**PROMPT**. Pick out each line with the word "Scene" from the material that follows.

**** LISTED ENTRIES ****

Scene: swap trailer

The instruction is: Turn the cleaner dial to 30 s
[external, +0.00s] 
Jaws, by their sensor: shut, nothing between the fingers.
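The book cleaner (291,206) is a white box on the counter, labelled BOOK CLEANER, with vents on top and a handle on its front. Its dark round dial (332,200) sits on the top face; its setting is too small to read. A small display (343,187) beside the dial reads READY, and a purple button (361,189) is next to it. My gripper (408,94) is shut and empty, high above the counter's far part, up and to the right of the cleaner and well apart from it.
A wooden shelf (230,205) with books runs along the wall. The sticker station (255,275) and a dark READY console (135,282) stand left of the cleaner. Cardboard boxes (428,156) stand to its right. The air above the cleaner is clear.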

****
**** LISTED ENTRIES ****

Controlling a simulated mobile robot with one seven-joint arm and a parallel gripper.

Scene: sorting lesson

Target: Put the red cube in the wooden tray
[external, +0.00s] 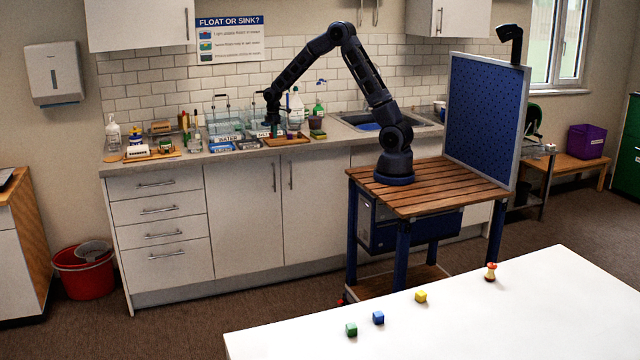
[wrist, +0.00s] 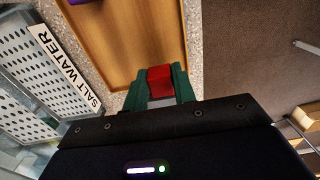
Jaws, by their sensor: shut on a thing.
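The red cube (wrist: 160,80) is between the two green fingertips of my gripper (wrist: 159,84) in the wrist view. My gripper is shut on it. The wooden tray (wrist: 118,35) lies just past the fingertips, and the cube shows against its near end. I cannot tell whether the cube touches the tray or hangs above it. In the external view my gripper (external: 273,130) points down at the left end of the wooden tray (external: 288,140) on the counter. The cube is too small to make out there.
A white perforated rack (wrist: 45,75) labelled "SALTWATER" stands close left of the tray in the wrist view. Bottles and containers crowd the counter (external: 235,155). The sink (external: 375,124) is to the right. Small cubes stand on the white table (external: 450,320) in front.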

****

**THE SOLUTION**.
Scene: swap trailer
Scene: sorting lesson

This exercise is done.